In October 2009, Plaintiff was given a prison job assignment as food handler. On or about March 19, 2010, Plaintiff was admitted into crisis care due to a suicide attempt, and upon discharge from crisis care, Plaintiff learned that his job position had been taken. Plaintiff wrote to defendant Harrington concerning the loss of his job assignment. On or about March 30, 2010, Plaintiff was interviewed by defendant Castro's wife, Lieutenant ("Lt.") Castro. Lt. Castro informed Plaintiff that the policy which took away Plaintiff's job assignment was being imposed to afford Hispanic inmates from Northern California access to job assignments because of prison gang disruptive activity involving Southern Hispanic California inmates. Lt. Castro also told Plaintiff that he was also rehoused and unassigned "because they don't want people who cut their wrists working in the kitchen." (ACP, Doc. 16 at 10 ¶20.) Plaintiff asserts that CDCR policy requires notice and a classification hearing before an inmate is unassigned from a prison job, yet he was not given this due process, violating his rights to equal protection because of his race and mental disability.
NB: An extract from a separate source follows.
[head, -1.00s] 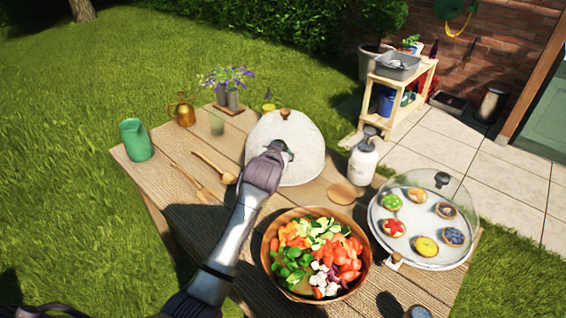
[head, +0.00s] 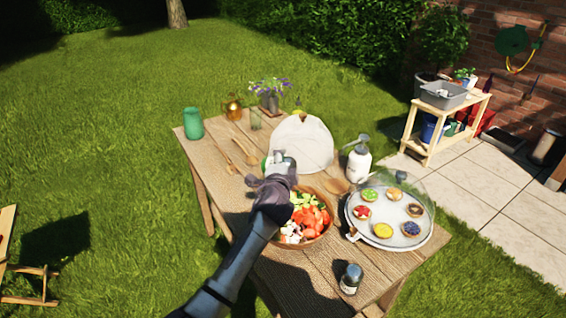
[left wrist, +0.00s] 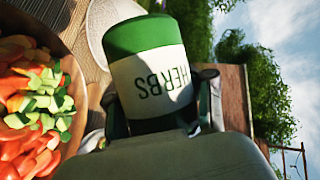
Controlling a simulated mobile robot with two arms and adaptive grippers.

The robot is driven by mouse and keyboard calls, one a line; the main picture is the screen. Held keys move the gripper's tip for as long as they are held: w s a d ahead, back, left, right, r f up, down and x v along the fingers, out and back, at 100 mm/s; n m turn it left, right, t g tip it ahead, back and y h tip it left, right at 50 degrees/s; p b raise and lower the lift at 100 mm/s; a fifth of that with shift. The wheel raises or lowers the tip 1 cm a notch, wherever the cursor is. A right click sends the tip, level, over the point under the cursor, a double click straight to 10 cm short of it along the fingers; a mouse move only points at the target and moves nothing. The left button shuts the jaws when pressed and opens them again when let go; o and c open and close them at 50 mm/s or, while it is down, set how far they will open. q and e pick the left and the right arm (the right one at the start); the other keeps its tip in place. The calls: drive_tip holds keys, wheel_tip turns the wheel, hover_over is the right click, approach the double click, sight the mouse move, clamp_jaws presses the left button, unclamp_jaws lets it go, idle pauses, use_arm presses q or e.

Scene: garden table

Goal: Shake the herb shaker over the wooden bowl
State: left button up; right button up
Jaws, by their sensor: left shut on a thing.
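My left gripper (head: 281,166) is shut on the herb shaker, which has a green cap and a white label reading HERBS in the left wrist view (left wrist: 150,85). The label text is upside down in that view. In the left wrist view the bowl (left wrist: 76,22) is at the left, beside the shaker. My right gripper is not in view.
A white dome (head: 302,146) stands behind the gripper, and a white pump bottle (head: 358,165) to its right. A tray of tarts (head: 392,212) under a clear cover is right of the bowl. A dark jar (head: 350,280) stands at the near edge. Wooden utensils (head: 245,152) lie at the left.

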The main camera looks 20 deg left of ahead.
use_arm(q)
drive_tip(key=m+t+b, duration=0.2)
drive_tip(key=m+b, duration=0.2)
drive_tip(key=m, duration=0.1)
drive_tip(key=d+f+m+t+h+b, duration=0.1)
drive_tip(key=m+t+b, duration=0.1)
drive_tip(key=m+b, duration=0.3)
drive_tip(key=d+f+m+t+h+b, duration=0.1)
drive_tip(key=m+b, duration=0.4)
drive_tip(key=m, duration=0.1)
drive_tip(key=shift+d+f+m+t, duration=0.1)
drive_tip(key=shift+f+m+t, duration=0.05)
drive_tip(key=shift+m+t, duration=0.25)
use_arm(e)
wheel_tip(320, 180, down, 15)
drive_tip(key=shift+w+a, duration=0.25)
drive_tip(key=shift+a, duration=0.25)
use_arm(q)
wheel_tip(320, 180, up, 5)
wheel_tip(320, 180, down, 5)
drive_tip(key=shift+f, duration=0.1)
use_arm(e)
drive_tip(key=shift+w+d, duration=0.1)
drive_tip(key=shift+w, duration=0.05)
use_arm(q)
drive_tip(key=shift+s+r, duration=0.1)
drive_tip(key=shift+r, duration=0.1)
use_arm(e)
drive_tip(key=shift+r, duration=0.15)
On May 1, 2010, Plaintiff filed a grievance concerning this dispute, and defendant Billings rejected it as untimely. Plaintiff returned the grievance explaining that any violation of time restraints was the result of the six-month appeal restriction imposed on Plaintiff by defendant Billings. The grievance was never processed, responded to, or returned to Plaintiff.

Policy Decisions

Defendants Harrington, Biter and Castro promulgated and implemented a policy which authorized defendant Billings to retaliate against KVSP inmates, including Plaintiff, by blocking and rejecting inmate grievances based on bogus and arbitrary reasons contrary to CDCR policy, and by placing inmates on appeal restriction to prevent exhaustion of remedies. In August 2009, when Plaintiff participated in a class-action grievance, represented by inmate D. Boult, against defendant Billings. Defendants Harrington and Biter intentionally frustrated the grievance process until inmate

D. Boult was paroled, and then refused to process the class action grievance altogether, so that defendant Billings could continue to use deficient policies. Defendant Billings learned that Plaintiff had authored the class action grievance, which motivated defendant Billings' retaliatory acts against Plaintiff.

On March 13, 2010, Plaintiff filed a grievance concerning defendant Billing's retaliatory schemes. To ensure that the deficient policies were not disturbed, defendants Harrington and Biter permitted the union representative [for the California Peace Officer Association] to conduct a counterfeit inquiry, finding no wrongdoing by defendant Billings.

Plaintiff requests injunctive, declaratory, and monetary relief.


The Civil Rights Act under which this action was filed provides:

Every person who, under color of [state law] . . . subjects, or causes to be subjected, any citizen of the United States . . . to the deprivation of any rights, privileges, or immunities secured by the Constitution . . . shall be liable to the party injured in an action at law, suit in equity, or other proper proceeding for redress. 42 U.S.C. § 1983. "Section 1983 . . . creates a cause of action for violations of the federal Constitution and laws." Sweaney v. Ada County, Idaho, 119 F.3d 1385, 1391 (9th Cir. 1997) (internal quotations omitted).

In the Court's first screening order entered on November 22, 2010, the Court found that Plaintiff had alleged facts, liberally construed, stating cognizable claims in the original Complaint against defendants Harrington and Castro for implementation of policy, and defendant Billings for retaliation. (Doc. 13.) The Court found that Plaintiff had not stated any other cognizable claims in the original Complaint. Id.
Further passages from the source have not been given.